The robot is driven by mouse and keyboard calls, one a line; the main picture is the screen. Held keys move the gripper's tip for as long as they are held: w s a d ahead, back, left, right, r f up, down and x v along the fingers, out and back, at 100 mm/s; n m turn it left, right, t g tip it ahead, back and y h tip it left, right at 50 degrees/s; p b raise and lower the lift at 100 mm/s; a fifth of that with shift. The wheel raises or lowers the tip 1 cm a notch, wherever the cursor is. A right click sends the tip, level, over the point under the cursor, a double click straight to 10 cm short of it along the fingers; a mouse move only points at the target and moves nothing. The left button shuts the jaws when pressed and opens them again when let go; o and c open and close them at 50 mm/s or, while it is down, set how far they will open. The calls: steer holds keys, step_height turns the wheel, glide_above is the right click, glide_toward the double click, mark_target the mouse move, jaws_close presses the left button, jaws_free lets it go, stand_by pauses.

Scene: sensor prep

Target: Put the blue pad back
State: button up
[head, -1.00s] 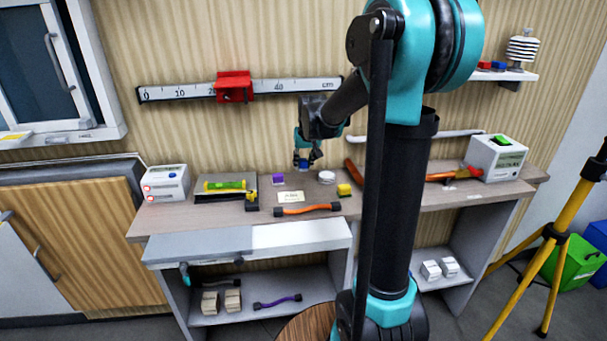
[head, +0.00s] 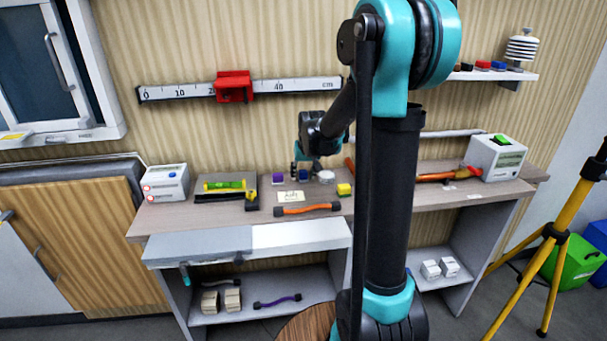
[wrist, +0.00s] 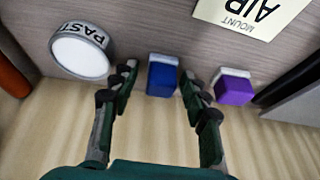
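The blue pad (wrist: 162,78), a small block with a pale strip along one edge, stands on the workbench between my fingertips in the wrist view. In the head view the blue pad (head: 303,175) shows low between the fingers, at bench level. My gripper (wrist: 160,82) has its fingers spread on either side of the pad, with narrow gaps visible on both sides. In the head view my gripper (head: 303,171) is over the back of the bench. A similar purple pad (wrist: 233,88) stands to the right of my fingers in the wrist view.
A white round PASTE tin (wrist: 82,52) is close beside the left finger in the wrist view. A wall ruler (head: 190,91) hangs above the bench.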

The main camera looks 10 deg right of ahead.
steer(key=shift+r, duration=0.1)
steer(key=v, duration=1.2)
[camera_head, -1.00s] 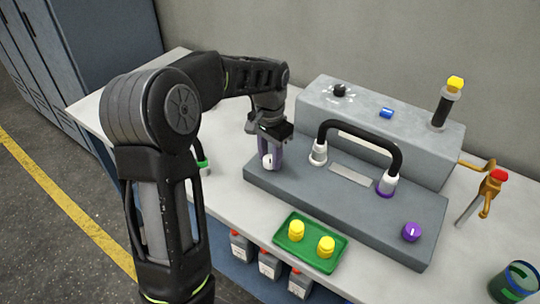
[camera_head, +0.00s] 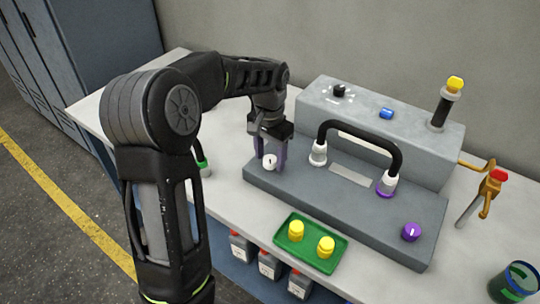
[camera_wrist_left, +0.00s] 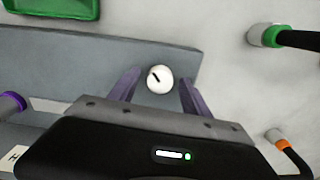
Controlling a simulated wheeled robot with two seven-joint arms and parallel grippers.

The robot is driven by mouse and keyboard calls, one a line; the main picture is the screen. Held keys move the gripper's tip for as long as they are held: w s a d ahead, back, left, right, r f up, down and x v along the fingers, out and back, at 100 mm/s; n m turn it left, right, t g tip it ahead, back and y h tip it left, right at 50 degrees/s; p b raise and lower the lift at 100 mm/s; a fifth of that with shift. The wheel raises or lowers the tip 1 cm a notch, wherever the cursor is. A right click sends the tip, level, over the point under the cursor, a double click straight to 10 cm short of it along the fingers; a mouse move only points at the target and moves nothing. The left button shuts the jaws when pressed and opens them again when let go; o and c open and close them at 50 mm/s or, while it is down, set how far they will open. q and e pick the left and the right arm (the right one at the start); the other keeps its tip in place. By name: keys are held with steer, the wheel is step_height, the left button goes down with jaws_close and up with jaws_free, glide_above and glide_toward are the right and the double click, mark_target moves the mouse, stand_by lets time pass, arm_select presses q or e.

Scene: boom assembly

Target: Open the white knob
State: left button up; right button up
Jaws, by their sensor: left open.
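The white knob (camera_head: 269,162) sits on the left end of the grey panel (camera_head: 330,200). In the left wrist view the knob (camera_wrist_left: 159,79) is round with a short dark mark that runs at a slant. My left gripper (camera_head: 269,166) points down over it, with its purple fingers apart. In the left wrist view the left gripper (camera_wrist_left: 158,90) has one finger on each side of the knob, with a visible gap on both sides. My right gripper is not in view.
A black hose (camera_head: 360,135) arches over the panel between white and purple-ringed connectors. A purple knob (camera_head: 411,231) is at the panel's right end. A green tray (camera_head: 310,262) with yellow parts lies in front. A grey box (camera_head: 375,125) stands behind.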

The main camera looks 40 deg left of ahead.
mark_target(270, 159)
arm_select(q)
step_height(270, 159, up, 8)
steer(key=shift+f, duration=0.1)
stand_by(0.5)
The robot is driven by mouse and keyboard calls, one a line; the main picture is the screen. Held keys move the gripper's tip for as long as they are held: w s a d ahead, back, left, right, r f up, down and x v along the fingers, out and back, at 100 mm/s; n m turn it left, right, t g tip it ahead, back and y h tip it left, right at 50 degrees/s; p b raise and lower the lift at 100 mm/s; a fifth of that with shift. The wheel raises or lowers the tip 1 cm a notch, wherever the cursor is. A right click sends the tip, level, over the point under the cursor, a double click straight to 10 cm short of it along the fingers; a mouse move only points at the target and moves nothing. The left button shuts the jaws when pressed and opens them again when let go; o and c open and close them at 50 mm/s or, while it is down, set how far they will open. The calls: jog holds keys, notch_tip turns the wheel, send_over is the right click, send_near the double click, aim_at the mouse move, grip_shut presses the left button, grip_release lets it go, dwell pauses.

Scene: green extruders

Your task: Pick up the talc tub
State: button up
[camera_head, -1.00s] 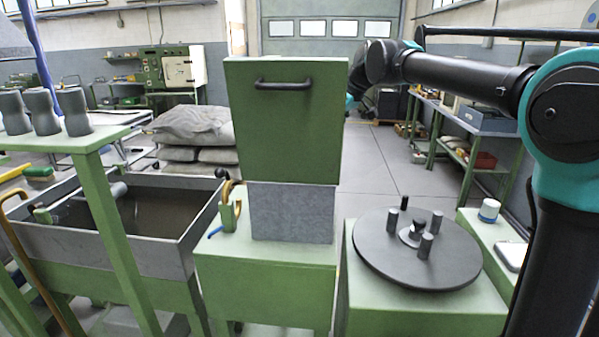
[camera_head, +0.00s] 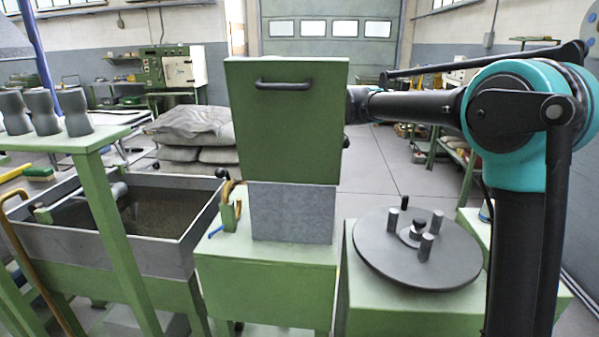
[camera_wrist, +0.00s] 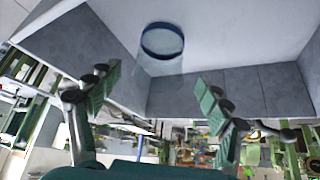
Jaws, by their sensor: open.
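In the head view my gripper is hidden behind the green upright box; my forearm reaches left to that box.
The green upright box (camera_head: 290,130) with a black handle stands on a grey block at centre. A grey trough (camera_head: 65,230) is at left. A blue ring (camera_wrist: 162,40) shows in the wrist view.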

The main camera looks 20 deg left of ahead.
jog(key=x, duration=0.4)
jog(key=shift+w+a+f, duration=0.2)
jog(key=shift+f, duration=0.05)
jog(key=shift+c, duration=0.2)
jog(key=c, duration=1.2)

Problem statement: Print each line of the material above exactly, with the pictures removed from your copy.

Answer to this task:
The robot is driven by mouse and keyboard calls, one a line; the main picture is the screen. Held keys move the gripper's tip for as long as they are held: w s a d ahead, back, left, right, r f up, down and x v along the fingers, out and back, at 100 mm/s; n m turn it left, right, t g tip it ahead, back and y h tip it left, right at 50 degrees/s; p b raise and lower the lift at 100 mm/s; a fifth of that with shift. The wheel raises or lowers the tip 1 cm a notch, wherever the cursor is. A right click sends the tip, level, over the point under the cursor, a double click straight to 10 cm short of it along the fingers; a mouse move only points at the target and moves nothing. The left button shuts the jaws when pressed and opens them again when let go; o and c open and close them at 50 mm/s or, while it is down, set how far they will open. The calls: steer holds keys, step_height turns the wheel, glide_above is the right click, glide_toward the double click, mark_target the mouse move, jaws_close presses the left button, jaws_free lets it go, stand_by pauses.

Scene: sensor prep

Target: Put the blue pad back
State: button up
[head, -1.00s] 
[head, +0.00s] 
[wrist, +0.00s] 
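The blue pad (wrist: 162,78), a small block with a pale strip along one edge, stands on the workbench between my fingertips in the wrist view. In the head view the blue pad (head: 303,175) shows low between the fingers, at bench level. My gripper (wrist: 160,82) has its fingers spread on either side of the pad, with narrow gaps visible on both sides. In the head view my gripper (head: 303,171) is over the back of the bench. A similar purple pad (wrist: 233,88) stands to the right of my fingers in the wrist view.
A white round PASTE tin (wrist: 82,52) is close beside the left finger in the wrist view. A wall ruler (head: 190,91) hangs above the bench.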

The main camera looks 10 deg right of ahead.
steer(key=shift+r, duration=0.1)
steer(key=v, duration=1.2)
[camera_head, -1.00s] 
[camera_head, +0.00s] 
[camera_wrist_left, +0.00s] 
Controlling a simulated wheeled robot with two seven-joint arms and parallel grippers.

The robot is driven by mouse and keyboard calls, one a line; the main picture is the screen. Held keys move the gripper's tip for as long as they are held: w s a d ahead, back, left, right, r f up, down and x v along the fingers, out and back, at 100 mm/s; n m turn it left, right, t g tip it ahead, back and y h tip it left, right at 50 degrees/s; p b raise and lower the lift at 100 mm/s; a fifth of that with shift. The wheel raises or lowers the tip 1 cm a notch, wherever the cursor is. A right click sends the tip, level, over the point under the cursor, a double click straight to 10 cm short of it along the fingers; a mouse move only points at the target and moves nothing. The left button shuts the jaws when pressed and opens them again when let go; o and c open and close them at 50 mm/s or, while it is down, set how far they will open. q and e pick the left and the right arm (the right one at the start); the other keeps its tip in place. By name: keys are held with steer, the wheel is step_height, the left button goes down with jaws_close and up with jaws_free, glide_above and glide_toward are the right and the double click, mark_target moves the mouse, stand_by lets time pass, arm_select presses q or e.

Scene: boom assembly

Target: Open the white knob
State: left button up; right button up
Jaws, by their sensor: left open.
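The white knob (camera_head: 269,162) sits on the left end of the grey panel (camera_head: 330,200). In the left wrist view the knob (camera_wrist_left: 159,79) is round with a short dark mark that runs at a slant. My left gripper (camera_head: 269,166) points down over it, with its purple fingers apart. In the left wrist view the left gripper (camera_wrist_left: 158,90) has one finger on each side of the knob, with a visible gap on both sides. My right gripper is not in view.
A black hose (camera_head: 360,135) arches over the panel between white and purple-ringed connectors. A purple knob (camera_head: 411,231) is at the panel's right end. A green tray (camera_head: 310,262) with yellow parts lies in front. A grey box (camera_head: 375,125) stands behind.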

The main camera looks 40 deg left of ahead.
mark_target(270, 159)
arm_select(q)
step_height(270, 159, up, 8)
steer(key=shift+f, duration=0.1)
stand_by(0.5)
The robot is driven by mouse and keyboard calls, one a line; the main picture is the screen. Held keys move the gripper's tip for as long as they are held: w s a d ahead, back, left, right, r f up, down and x v along the fingers, out and back, at 100 mm/s; n m turn it left, right, t g tip it ahead, back and y h tip it left, right at 50 degrees/s; p b raise and lower the lift at 100 mm/s; a fifth of that with shift. The wheel raises or lowers the tip 1 cm a notch, wherever the cursor is. A right click sends the tip, level, over the point under the cursor, a double click straight to 10 cm short of it along the fingers; a mouse move only points at the target and moves nothing. The left button shuts the jaws when pressed and opens them again when let go; o and c open and close them at 50 mm/s or, while it is down, set how far they will open. The calls: jog holds keys, notch_tip turns the wheel, send_over is the right click, send_near the double click, aim_at the mouse move, grip_shut presses the left button, grip_release lets it go, dwell pauses.

Scene: green extruders

Your task: Pick up the talc tub
State: button up
[camera_head, -1.00s] 
[camera_head, +0.00s] 
[camera_wrist, +0.00s] 
Jaws, by their sensor: open.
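In the head view my gripper is hidden behind the green upright box; my forearm reaches left to that box.
The green upright box (camera_head: 290,130) with a black handle stands on a grey block at centre. A grey trough (camera_head: 65,230) is at left. A blue ring (camera_wrist: 162,40) shows in the wrist view.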

The main camera looks 20 deg left of ahead.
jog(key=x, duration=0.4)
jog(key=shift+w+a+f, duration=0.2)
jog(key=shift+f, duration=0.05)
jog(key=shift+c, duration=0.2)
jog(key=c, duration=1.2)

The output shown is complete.